Your goal
In the listing below, find the line that contains "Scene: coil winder" and the line that contains "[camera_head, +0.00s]". Quote both and every line between them, exactly, and nothing more.
---- Raw data
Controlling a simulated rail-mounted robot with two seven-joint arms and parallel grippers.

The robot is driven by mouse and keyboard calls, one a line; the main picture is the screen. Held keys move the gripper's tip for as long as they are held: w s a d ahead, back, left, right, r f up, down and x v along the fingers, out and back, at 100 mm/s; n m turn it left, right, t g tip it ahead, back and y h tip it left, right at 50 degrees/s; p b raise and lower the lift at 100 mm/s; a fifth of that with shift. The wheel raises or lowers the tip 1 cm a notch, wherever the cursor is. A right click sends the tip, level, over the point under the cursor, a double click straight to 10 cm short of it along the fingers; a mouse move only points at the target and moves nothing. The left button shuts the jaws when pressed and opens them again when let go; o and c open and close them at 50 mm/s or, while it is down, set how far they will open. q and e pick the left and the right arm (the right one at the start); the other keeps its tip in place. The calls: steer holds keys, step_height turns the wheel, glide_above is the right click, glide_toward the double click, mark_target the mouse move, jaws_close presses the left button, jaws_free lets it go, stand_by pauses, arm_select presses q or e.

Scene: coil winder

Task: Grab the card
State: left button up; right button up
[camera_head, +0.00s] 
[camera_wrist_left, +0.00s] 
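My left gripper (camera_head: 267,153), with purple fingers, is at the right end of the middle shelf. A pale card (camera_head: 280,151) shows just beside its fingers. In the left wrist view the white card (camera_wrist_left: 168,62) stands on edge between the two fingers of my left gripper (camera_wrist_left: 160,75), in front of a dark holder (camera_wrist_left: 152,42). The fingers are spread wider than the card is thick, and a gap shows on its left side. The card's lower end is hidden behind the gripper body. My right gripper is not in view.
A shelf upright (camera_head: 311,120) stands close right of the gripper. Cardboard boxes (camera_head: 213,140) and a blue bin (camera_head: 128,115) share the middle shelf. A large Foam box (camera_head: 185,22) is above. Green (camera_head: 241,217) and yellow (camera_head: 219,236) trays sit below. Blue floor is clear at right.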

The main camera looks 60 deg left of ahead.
--------
Task output
Scene: coil winder

Task: Grab the card
State: left button up; right button up
[camera_head, +0.00s] 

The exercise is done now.